Not all church leaders with church-wide responsibility are considered general authorities. The general presidencies of the church's auxiliary organizations, which are sustained as general officers of the church, but are not general authorities, include the general presidencies of the following organizations:

  • Young Men
  • Sunday School
  • Relief Society
  • Young Women
  • Primary
  • The latter three groups are composed of women and represent the only three organizations in which women are given church-wide authority.

    Also excluded from the definition of general authorities are members of the Third through the Eighth Quorums of the Seventy, who are called area seventies and have responsibilities relating to a limited geographical area, not church-wide authority.

    Until 2004, general leadership for the Sunday School and Young Men organizations had historically been filled by general authorities. However, in the church's April 2004 general conference, Thomas S. Monson, of the First Presidency, announced that "a recent decision [has been made] that members of the Quorums of the Seventy [will] not serve in the general presidencies of the Sunday School and Young Men."

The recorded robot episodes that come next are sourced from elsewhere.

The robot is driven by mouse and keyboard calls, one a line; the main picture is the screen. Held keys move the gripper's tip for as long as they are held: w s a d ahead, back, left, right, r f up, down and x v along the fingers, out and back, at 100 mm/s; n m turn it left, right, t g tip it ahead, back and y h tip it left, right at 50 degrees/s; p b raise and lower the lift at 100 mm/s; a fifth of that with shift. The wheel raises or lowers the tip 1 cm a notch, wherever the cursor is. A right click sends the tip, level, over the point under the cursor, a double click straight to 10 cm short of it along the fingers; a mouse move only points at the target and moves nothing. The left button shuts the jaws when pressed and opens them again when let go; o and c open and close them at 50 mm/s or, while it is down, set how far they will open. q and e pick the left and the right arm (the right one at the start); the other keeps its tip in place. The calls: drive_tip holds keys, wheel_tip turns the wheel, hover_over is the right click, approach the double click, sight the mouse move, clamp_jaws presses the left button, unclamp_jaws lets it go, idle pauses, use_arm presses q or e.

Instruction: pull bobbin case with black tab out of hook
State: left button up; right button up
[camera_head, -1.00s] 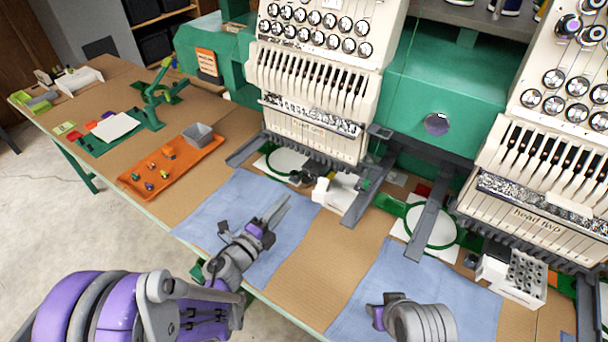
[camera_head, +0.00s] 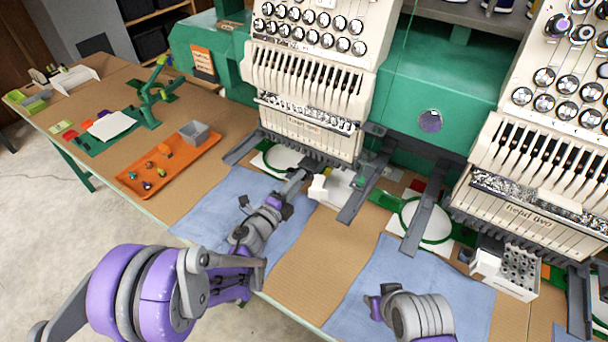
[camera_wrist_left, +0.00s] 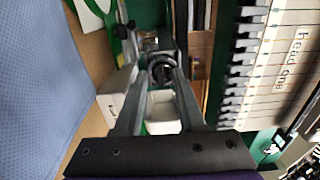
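My left gripper (camera_head: 303,168) reaches in under the left machine head, at the front of its hook area. In the left wrist view its two fingers (camera_wrist_left: 161,78) stand apart, with their tips on either side of a small round dark metal part (camera_wrist_left: 162,70), which looks like the hook with the bobbin case. I cannot tell whether the fingers touch it. The black tab cannot be made out. In the head view the hook is hidden by the gripper and head one (camera_head: 307,128). My right wrist (camera_head: 418,316) is over the right blue cloth; its fingers do not show.
A white box (camera_head: 331,190) stands just right of my left gripper. Grey arms (camera_head: 362,182) stick out beside the heads. An orange tray (camera_head: 165,170) with small coloured items lies left. Blue cloths (camera_head: 215,205) cover the table front; bare table (camera_head: 305,265) lies between them.

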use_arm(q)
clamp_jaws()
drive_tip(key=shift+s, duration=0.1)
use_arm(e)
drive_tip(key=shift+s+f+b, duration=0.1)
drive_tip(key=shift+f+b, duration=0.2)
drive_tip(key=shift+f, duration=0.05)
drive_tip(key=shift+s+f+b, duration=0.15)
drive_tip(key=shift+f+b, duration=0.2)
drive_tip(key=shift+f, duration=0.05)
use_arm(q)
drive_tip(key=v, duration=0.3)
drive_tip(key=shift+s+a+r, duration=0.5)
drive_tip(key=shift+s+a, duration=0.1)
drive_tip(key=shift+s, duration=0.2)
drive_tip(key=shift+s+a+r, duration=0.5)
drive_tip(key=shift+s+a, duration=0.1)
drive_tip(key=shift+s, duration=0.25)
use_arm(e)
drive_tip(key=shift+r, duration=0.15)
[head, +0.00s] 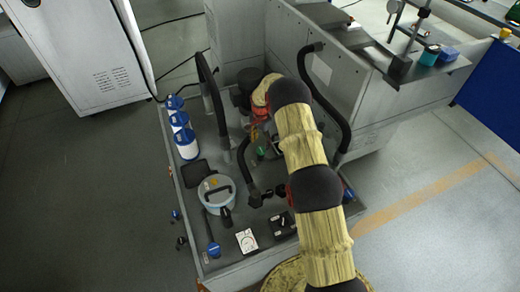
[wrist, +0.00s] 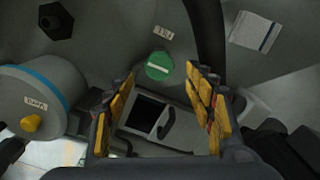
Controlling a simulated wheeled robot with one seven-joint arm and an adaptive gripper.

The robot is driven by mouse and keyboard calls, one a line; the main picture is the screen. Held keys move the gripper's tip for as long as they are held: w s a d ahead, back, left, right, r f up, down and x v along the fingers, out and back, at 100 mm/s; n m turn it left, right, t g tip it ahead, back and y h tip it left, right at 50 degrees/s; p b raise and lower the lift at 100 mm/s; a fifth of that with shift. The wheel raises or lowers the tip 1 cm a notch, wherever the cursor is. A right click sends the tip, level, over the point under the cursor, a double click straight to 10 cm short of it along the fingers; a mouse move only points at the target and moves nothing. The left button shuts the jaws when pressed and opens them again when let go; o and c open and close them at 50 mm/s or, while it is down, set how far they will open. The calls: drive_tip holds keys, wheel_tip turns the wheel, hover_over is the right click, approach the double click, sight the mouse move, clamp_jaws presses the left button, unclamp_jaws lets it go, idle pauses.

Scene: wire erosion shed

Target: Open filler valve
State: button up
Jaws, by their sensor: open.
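A round green knob (wrist: 159,66) with a white bar across it sits on the grey surface, likely the filler valve. A small pale label (wrist: 163,33) lies just beyond it; its print is too small to read. My gripper (wrist: 162,80) is open and empty, its yellow-padded fingers spread to either side below the knob in the wrist view, and no contact shows. In the head view the green knob (head: 262,152) is partly hidden beside my gripper, which points down below the bent arm. The white bar runs roughly crosswise in the wrist view.
A pale pot (head: 214,199) with a yellow knob stands to the left; it also shows in the wrist view (wrist: 45,92). Black curved handrails (head: 209,92) rise on both sides. Blue-and-white canisters (head: 186,146) line the left edge.

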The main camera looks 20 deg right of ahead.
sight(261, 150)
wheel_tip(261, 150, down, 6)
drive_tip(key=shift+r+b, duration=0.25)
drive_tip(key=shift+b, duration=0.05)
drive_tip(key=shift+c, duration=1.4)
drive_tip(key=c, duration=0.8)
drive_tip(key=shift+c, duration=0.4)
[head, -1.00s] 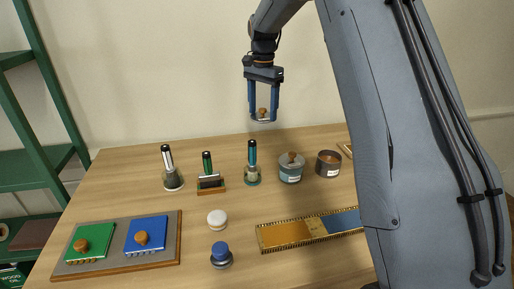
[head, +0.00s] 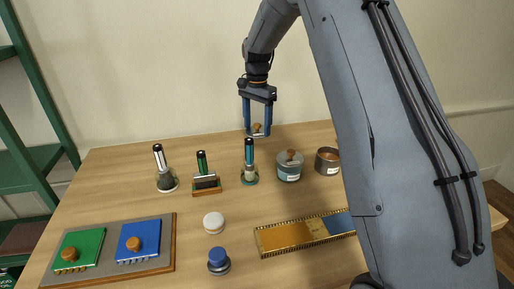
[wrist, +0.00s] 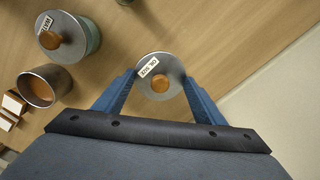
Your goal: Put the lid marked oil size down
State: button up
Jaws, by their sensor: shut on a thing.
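The lid, a grey metal disc with a round wooden knob and a white label, is in my gripper; it shows in the wrist view (wrist: 150,84) and in the head view (head: 257,134). The label appears to read "oil size". My gripper (head: 257,129) is shut on the lid, with one blue finger on each side. The lid is level, near the back edge of the wooden table (head: 110,190). I cannot tell whether its underside touches the wood.
An open pot (head: 327,162) and a lidded pot (head: 289,171) stand to the right. Brushes and holders (head: 249,172) stand left of them. A white-topped jar (head: 213,222), a blue-topped jar (head: 218,260), a gilt strip (head: 285,237) and a board with green and blue pads (head: 168,255) lie nearer.

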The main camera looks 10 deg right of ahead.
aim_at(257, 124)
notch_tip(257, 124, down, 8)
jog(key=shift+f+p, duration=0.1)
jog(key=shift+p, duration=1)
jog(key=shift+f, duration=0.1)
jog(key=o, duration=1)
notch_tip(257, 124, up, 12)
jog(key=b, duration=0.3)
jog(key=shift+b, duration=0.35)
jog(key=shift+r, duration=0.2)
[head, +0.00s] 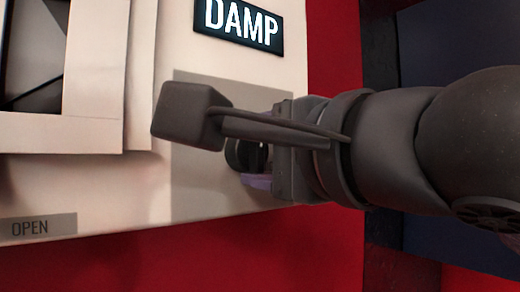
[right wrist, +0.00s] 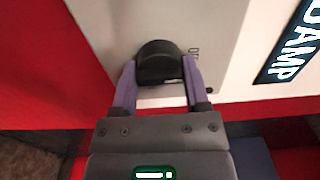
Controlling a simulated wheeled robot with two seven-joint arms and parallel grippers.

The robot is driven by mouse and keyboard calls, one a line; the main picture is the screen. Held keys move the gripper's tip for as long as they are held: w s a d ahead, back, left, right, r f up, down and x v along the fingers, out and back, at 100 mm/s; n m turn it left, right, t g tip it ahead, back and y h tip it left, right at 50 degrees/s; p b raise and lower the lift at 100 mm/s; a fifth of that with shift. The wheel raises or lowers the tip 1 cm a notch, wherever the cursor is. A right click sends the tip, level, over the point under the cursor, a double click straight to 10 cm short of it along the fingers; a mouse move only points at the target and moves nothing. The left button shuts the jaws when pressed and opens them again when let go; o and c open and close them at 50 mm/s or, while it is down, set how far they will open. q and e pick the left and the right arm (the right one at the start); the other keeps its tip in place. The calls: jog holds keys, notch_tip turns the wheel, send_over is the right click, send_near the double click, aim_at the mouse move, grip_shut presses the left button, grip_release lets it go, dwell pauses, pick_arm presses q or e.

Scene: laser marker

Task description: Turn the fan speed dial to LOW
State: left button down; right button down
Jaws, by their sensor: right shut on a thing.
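The fan speed dial (right wrist: 158,62) is a round black knob on a grey plate of the cream machine front. My right gripper (right wrist: 157,85) has its two purple fingers on either side of the knob, shut on it. In the head view the dial (head: 240,155) is partly hidden behind my right gripper (head: 256,178) and its wrist. The dial's pointer and most of its markings are hidden or too small to read. My left gripper is not in view.
A black sign reading "DAMP" (head: 240,22) is above the dial. A grey "OPEN" label (head: 38,227) is at the lower left, below a framed opening (head: 35,55). Red surfaces lie below and to the right of the panel.

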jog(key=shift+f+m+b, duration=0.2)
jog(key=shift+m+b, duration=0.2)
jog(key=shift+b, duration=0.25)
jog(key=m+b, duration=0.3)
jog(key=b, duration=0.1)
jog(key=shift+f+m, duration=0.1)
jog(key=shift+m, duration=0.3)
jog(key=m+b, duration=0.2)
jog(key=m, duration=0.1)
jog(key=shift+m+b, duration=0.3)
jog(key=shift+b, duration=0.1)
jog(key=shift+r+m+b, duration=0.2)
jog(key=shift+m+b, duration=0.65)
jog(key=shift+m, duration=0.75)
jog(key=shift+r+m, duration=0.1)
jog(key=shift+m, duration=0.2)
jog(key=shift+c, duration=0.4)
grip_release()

    Due to this change, no general auxiliary presidencies are composed of general authorities. Rather, the general authority seventies remain active in general church committees and have less jurisdiction over local stakes, particularly in North America. Generally, stake presidents now report to area seventies, who in turn report to area presidencies, which are usually composed of general authority seventies. In North America, there are no area presidencies, with members of the Presidency of the Seventy taking the responsibility of overseeing the areas.

    Typically, general authorities are given authority to use the sealing power, while general officers and area seventies are not.


    A person is typically called to be a general authority or general officer by a member of the First Presidency or the Quorum of the Twelve. The president of the church and members of the Quorum of the Twelve are typically called for life, although there have been more than a dozen instances when an apostle has been released from his service in the Quorum of the Twelve due to disfellowshipment, excommunication, or resignation.

    As with any calling in the church, general authorities and general officers serve "until they are released". In current church practice, men called to the First Quorum of the Seventy typically remain general authorities for life, but are granted emeritus status in the October following their 70th birthday. Members of the Second Quorum of the Seventy are typically called for a period of five to seven years. When members of the Second Quorum are released, they are no longer general authorities of the church. When members of the presiding bishopric are released, they typically become members of the First Quorum of the Seventy and are therefore retained as lifetime general authorities, including later being granted emeritus status.

    In the biannual general conferences of the church held in April and October, all of the general authorities and general officers of the church are presented to the Latter-day Saints for a sustaining vote, in accordance with the church's interpretation of the principle of "common consent". This is a voluntary indication made by each member (usually by raising the hand) that the member assents to be led by the individuals presented as general authorities and general officers. Members of the First Presidency and Quorum of the Twelve Apostles are always named by name, as are any persons being added or released from a position or any general authority or general officer moving from one organization to another (e.g., a member of the First Quorum of the Seventy being called to the Presidency of the Seventy). Otherwise, the general authorities and general officers of the church are simply sustained "as presently constituted".

    This biannual procedure is dictated by church theology, which states that the church shall be governed by the common consent of its membership. Dissenting votes are rare and have even more rarely prevented a person from holding the proposed position. General authorities and general officers are also assigned to deliver sermons during the two-day conferences.